(227a) A Celebration of My 15+ Year Collaboration with Peter Monson on Simulating the Self Assembly of Nanoporous Materials: Are We Sipping from the Holy Grail?

Zeolites are the most used catalysts by weight on earth and offer the potential for new applications in carbon dioxide capture, biofuel production, and nano-electronics. The applications of zeolites arise from their nanoporous crystalline structures and stabilities. Despite the great importance of zeolites, zeolite chemists still rely heavily on trial-and-error in their search for new materials, because the mechanisms controlling zeolite formation remain poorly known. Understanding such mechanisms will be critical to one of the "holy grails" of materials science -- rational design of tailor-made nanoporous materials. In this lecture, I celebrate my 15+ year collaboration with Peter Monson by sharing the story of the development of a multi-scale molecular modeling program in search of this holy grail.

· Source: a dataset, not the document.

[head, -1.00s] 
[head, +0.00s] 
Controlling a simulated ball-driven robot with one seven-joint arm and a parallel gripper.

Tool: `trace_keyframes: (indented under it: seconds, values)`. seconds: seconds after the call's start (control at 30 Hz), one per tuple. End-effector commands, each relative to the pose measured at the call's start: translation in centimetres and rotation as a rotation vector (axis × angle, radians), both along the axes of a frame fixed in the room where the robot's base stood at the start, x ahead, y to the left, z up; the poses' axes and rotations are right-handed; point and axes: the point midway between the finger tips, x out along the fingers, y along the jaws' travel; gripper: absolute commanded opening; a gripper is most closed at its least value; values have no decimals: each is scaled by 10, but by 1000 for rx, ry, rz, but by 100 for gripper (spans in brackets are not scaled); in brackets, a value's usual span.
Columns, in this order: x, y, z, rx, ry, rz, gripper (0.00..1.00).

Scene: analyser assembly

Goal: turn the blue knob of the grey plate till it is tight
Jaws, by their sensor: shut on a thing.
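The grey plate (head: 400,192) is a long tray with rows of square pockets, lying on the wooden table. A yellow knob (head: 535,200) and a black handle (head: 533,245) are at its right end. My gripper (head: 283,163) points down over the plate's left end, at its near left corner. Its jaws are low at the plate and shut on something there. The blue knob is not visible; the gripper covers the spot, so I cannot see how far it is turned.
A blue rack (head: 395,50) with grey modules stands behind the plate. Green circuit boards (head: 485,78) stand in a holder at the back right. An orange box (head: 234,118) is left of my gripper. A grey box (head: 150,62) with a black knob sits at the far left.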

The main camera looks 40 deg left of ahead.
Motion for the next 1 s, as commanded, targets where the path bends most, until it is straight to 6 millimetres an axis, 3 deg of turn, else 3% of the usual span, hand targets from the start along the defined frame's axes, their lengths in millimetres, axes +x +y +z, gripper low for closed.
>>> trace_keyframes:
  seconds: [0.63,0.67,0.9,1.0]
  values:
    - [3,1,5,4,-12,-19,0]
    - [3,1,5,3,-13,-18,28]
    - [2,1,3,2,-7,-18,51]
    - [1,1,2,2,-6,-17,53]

I begin by reviewing present-day understanding of zeolite synthesis with a focus on the role of "structure directing agents" (SDAs). Peter and I have studied this problem through a multi-scale application of Density Functional Theory (DFT) and Monte Carlo (MC) methods. Our DFT calculations provide key structural and energetic parameters, and explain the curiously wide range of bulk moduli observed for silica polymorphs. Our MC simulations of silica polymerization have elucidated the formation of amorphous silica, silica-SDA nanoparticles, zeolites, and mesoporous silica. Here I emphasize the uniqueness and power of Peter’s research vision in developing both insightful models and efficient simulations. Our MC simulations reproduce NMR signatures of silica polymerization; predict that such polymerization is not diffusion controlled; and reveal sought-after structures of silica-SDA nanoparticles. Replica exchange MC is found to be essential for modeling zeolite crystallization, allowing predictions of SDA sizes that optimize zeolite yield and crystallization rate. I conclude with remarks about the potential for molecular modeling to peer even more deeply into the atomic dance of nanopore formation, a potential largely created by the brilliance of Peter Monson.